My [also-white] husband and I are avid birders and hikers, and our whiteness allows us to enjoy those nature activities freely and without interference from law enforcement or other folks enjoying outdoor spaces. We have white skin and white names and white families and all of this has protected us throughout our lives.

We also grew up without a lot of money, so we’ve experienced socioeconomic limitations. I’m a woman, so I’ve experienced sex-based harassment and stereotyping. Most of us have some type of marginalization(s) working against us, and recognizing one’s privilege doesn’t mean that those things haven’t hurt. It doesn’t mean that you haven’t had a hard time. It only means that you’re willing to admit where you’ve had a leg up because of your whiteness. It means you understand that despite everything else, you still benefit from your whiteness.

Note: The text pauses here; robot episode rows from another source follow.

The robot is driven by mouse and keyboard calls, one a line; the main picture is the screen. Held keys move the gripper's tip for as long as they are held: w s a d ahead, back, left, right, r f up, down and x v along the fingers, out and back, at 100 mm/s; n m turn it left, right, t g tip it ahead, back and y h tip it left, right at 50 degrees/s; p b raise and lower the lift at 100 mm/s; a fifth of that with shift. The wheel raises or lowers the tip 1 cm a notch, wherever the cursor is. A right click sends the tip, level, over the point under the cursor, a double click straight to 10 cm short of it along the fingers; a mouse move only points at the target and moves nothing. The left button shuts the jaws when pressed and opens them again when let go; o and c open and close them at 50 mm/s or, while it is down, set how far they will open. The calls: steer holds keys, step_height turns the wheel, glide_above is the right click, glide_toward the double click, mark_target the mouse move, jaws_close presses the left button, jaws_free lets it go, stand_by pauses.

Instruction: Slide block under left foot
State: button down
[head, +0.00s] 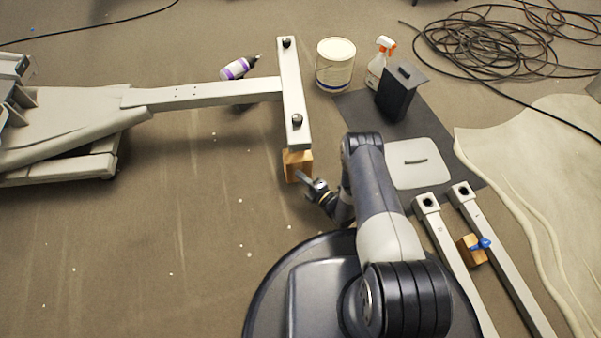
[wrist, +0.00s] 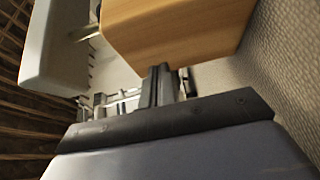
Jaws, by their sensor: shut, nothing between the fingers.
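The wooden block (head: 297,163) is on the floor at the near end of the elliptical's light grey crossbar (head: 291,90). The bar's end covers the block's upper part in the head view. I cannot tell whether they touch. My gripper (head: 304,178) is low at the block's near side, its fingers shut and empty. In the wrist view the block (wrist: 180,25) fills the top, just beyond the closed fingers (wrist: 166,82). I cannot tell whether they touch it. The bar's end (wrist: 50,40) is at upper left, with a metal stem (wrist: 88,33) between it and the block.
A white bucket (head: 335,65), spray bottle (head: 380,60) and purple-banded bottle (head: 238,68) stand or lie beyond. Detached grey arms (head: 455,262) and a second wooden block (head: 469,250) lie at right. A black cable coil (head: 490,45) is at back right.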

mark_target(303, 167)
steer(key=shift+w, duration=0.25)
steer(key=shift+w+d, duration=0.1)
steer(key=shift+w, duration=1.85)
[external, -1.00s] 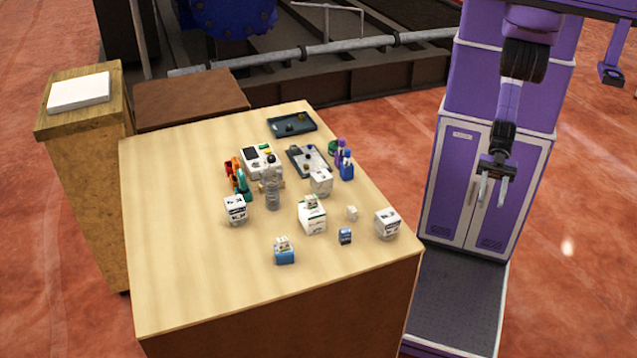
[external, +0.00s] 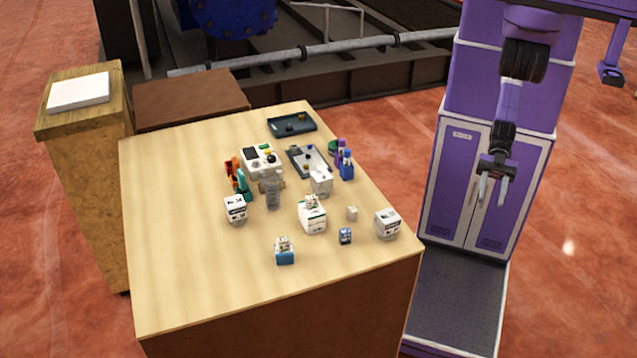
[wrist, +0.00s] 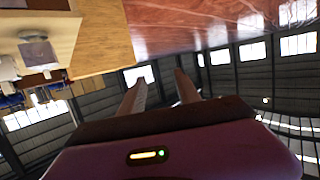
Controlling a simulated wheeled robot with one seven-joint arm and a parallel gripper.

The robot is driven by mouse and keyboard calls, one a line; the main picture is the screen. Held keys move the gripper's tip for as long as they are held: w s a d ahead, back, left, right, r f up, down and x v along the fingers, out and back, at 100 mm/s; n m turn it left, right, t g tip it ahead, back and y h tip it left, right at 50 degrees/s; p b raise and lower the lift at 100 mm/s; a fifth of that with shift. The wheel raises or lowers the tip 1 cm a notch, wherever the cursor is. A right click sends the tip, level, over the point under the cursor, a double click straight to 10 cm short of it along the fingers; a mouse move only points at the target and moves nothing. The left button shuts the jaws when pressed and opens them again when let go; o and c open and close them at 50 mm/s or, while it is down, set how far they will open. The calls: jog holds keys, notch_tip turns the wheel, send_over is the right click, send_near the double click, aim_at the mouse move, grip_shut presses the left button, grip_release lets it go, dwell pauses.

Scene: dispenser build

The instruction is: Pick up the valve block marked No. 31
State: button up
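My gripper (external: 493,190) hangs to the right of the table in the external view, in front of my purple body. Its two fingers are apart with nothing between them; they also show apart in the wrist view (wrist: 160,88). Several small white blocks with dark printing stand on the table: one at the left (external: 235,209), one in the middle (external: 312,219), one near the right edge (external: 387,224) and one on a blue base at the front (external: 284,250). The printing is too small to read, so I cannot tell which block is No. 31.
The wooden table (external: 180,270) also holds a clear bottle (external: 272,190), a white device (external: 261,160), a dark tray (external: 291,124), a grey tray (external: 308,160), blue bottles (external: 346,166) and a small dark blue box (external: 345,236). The table's left and front areas are clear.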

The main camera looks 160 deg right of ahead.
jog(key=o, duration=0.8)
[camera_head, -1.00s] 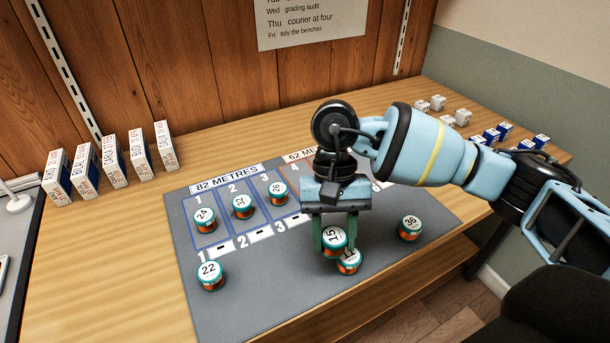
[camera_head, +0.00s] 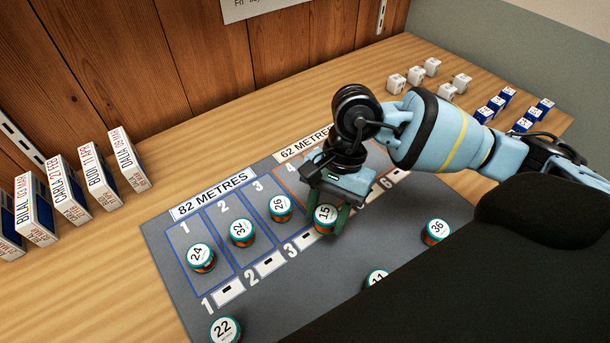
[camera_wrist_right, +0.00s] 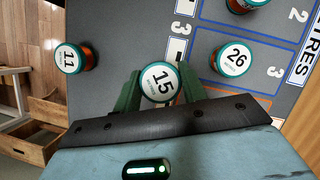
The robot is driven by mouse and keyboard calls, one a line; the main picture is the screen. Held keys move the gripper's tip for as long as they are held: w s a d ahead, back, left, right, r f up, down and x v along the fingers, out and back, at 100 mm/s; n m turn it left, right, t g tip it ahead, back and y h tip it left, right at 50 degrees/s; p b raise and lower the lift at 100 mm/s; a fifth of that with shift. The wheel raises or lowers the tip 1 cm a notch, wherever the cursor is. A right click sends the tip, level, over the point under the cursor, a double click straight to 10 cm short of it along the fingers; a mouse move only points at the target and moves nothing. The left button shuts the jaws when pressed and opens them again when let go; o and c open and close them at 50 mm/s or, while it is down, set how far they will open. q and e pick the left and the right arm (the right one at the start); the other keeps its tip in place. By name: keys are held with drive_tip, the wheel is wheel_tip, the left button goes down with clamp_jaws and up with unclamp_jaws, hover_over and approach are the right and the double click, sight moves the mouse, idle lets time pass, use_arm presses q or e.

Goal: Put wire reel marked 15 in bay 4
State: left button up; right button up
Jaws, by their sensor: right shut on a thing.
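My right gripper (camera_head: 328,216) is shut on the wire reel marked 15 (camera_head: 325,214), which has a white top, teal rim and orange side. In the right wrist view the same reel (camera_wrist_right: 160,82) sits between the two green fingers (camera_wrist_right: 160,90). In the head view the reel is near the lower part of bay 4 (camera_head: 291,171), just right of the mark 3. Whether it touches the mat cannot be told. Much of bays 4 to 6 is hidden behind my gripper and arm. My left gripper is not in view.
On the grey mat (camera_head: 262,318), reels 24 (camera_head: 201,257), 32 (camera_head: 242,232) and 26 (camera_head: 281,208) stand in bays 1, 2 and 3. Reels 22 (camera_head: 225,330), 11 (camera_head: 376,278) and 36 (camera_head: 436,231) stand outside the bays. Boxes (camera_head: 72,187) line the left.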

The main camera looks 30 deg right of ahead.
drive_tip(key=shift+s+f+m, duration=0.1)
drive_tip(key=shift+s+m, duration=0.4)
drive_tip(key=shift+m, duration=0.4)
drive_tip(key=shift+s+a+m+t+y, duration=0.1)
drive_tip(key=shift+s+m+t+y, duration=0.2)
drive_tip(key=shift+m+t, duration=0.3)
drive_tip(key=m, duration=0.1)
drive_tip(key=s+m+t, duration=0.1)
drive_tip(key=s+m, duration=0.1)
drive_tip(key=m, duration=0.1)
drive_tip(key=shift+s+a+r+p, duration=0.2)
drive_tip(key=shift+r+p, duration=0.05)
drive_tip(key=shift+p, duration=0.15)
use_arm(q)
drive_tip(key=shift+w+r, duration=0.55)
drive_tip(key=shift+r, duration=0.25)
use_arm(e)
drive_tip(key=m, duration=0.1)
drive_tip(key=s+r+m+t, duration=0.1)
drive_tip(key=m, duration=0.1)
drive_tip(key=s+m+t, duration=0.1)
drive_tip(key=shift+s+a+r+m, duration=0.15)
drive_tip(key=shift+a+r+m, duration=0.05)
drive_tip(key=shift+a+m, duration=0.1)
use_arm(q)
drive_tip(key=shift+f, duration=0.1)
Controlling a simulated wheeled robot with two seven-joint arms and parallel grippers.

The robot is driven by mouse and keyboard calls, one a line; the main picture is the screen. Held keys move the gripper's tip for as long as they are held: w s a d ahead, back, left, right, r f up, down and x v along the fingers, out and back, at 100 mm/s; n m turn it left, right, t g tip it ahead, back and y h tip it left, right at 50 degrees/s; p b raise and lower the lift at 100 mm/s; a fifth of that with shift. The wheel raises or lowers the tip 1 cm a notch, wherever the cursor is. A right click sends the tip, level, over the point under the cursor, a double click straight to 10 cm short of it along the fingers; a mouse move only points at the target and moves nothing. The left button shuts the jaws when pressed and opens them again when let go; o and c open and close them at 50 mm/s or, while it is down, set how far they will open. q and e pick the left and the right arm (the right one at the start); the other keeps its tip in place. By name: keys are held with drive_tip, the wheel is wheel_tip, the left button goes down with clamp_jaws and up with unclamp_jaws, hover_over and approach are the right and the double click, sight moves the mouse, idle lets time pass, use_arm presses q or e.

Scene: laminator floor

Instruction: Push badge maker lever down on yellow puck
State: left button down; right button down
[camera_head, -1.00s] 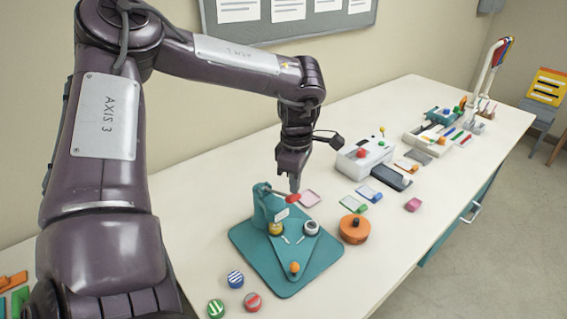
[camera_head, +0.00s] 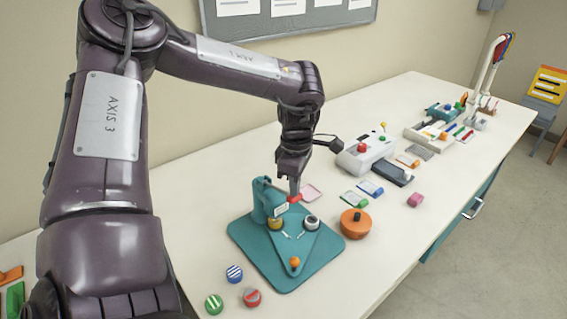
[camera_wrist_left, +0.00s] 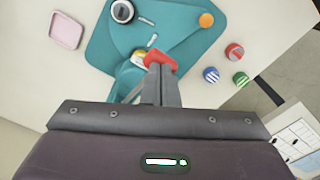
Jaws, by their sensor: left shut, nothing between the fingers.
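The teal badge maker (camera_head: 262,253) stands on the white table, with a lever that ends in a red grip (camera_head: 294,199). The red grip also shows in the left wrist view (camera_wrist_left: 160,61). The yellow puck (camera_head: 275,224) sits on the badge maker below the lever; in the left wrist view the lever end partly hides it (camera_wrist_left: 139,57). A white and black puck (camera_head: 311,223) sits on its other side. My left gripper (camera_head: 295,193) is shut and empty, its fingertips pointing down at the red grip and seeming to touch it. My right gripper is not in view.
Striped round pucks (camera_head: 234,274) stand at the badge maker's front left corner. An orange round container (camera_head: 356,223) is close on its right. A pink tray (camera_head: 312,192) lies behind it. A white machine (camera_head: 364,156) and several small items stand farther back.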

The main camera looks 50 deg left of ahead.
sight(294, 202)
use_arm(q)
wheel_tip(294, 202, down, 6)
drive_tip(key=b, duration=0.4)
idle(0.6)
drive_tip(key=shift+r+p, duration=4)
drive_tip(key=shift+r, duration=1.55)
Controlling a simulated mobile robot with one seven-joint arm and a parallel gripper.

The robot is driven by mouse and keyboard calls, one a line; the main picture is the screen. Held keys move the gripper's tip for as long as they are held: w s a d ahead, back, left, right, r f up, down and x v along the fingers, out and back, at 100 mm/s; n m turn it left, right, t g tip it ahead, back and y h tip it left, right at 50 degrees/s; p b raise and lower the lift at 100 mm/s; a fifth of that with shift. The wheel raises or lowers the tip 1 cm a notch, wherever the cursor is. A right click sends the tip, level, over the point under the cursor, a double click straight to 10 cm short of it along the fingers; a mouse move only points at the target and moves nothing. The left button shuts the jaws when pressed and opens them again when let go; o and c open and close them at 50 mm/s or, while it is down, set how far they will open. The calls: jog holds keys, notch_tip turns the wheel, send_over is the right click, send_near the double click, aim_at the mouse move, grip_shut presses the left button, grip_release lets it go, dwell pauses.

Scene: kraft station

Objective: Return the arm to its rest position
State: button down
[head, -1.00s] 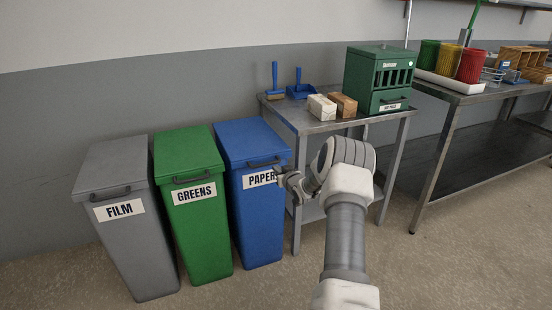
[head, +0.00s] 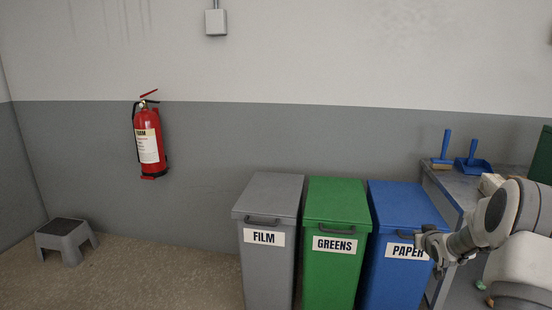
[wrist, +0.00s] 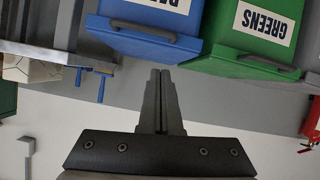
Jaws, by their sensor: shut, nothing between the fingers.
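My gripper (head: 432,247) shows at the right of the head view, in front of the blue PAPER bin (head: 404,215), and hides part of its label. In the wrist view my gripper (wrist: 160,75) has its two fingers together with nothing between them. The wrist picture is upside down: the blue bin (wrist: 150,45) and the green GREENS bin (wrist: 245,60) appear at its top. My arm reaches in from the right edge of the head view. I cannot tell whether the gripper touches the blue bin.
A grey FILM bin (head: 268,200) and the green bin (head: 336,205) stand beside the blue one. A metal table (head: 455,188) with a blue brush (head: 446,145) and dustpan (head: 473,160) is at right. A fire extinguisher (head: 149,140) hangs on the wall. A step stool (head: 66,238) stands left; floor there is clear.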

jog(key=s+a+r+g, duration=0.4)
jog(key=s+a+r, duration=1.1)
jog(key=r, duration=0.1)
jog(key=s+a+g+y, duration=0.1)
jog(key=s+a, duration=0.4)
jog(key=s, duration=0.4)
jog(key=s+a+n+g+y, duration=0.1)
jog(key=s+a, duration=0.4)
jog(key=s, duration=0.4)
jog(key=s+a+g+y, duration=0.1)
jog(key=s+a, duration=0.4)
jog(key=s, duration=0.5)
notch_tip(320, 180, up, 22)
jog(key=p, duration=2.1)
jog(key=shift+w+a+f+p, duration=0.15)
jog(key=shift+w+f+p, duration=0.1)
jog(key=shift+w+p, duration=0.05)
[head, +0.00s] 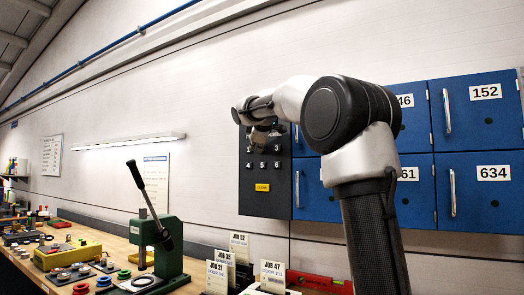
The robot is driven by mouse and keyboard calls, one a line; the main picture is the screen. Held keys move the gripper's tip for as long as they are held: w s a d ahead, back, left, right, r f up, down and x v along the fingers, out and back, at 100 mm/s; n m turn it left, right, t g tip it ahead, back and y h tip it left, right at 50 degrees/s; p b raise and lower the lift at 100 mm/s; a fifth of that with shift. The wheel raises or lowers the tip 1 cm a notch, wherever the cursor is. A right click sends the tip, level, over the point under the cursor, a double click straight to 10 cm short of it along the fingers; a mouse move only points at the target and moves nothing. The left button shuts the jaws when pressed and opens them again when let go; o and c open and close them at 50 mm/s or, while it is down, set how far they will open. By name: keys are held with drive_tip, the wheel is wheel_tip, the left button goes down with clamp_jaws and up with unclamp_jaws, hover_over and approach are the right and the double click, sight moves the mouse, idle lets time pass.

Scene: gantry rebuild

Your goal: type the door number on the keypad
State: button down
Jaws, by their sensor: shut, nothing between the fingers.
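The dark keypad (262,204) hangs on the wall beside the blue lockers. Its keys 4, 5 and 6 and a yellow key (262,187) show, and a 3 is partly visible; my arm hides the upper rows. My gripper (261,138) is shut and empty, in front of the keypad's upper part; whether it touches a key cannot be told. Locker doors read 152 (486,105) and 634 (493,189); two other labels, ending in 46 and 61, are partly hidden by my arm. Job cards (273,274) on the bench carry door lines too small to read surely.
A green lever press (167,240) stands on the wooden bench, left of the cards. A yellow box (68,254) and small coloured parts lie further left. A red level (318,283) lies right of the cards. The wall under the keypad is clear.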

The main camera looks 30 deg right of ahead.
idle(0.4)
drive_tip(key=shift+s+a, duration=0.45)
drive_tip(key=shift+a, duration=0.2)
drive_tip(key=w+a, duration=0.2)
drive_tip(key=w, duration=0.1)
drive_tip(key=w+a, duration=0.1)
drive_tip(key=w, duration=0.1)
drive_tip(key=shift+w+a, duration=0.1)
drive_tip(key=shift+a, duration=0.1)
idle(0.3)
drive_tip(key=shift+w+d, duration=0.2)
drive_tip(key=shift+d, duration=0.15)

After recognizing your white privilege, the next step is to use your privilege for good! There are so many things you can do: make calls to your legislators regarding issues that affect people of color, speak up when others (especially friends and family) make racist comments or jokes, show up at protests, amplify the voices of people of color, step back and center the experiences of people of color, learn/read/do research about white supremacy and anti-racism, sign petitions to demand accountability when people of color are wronged by those in power — these are just a few off the top of my head.

You can’t help having white privilege, but you can choose what you do with it. Choose to help. Choose to listen. Choose to be uncomfortable. Choose to affect change.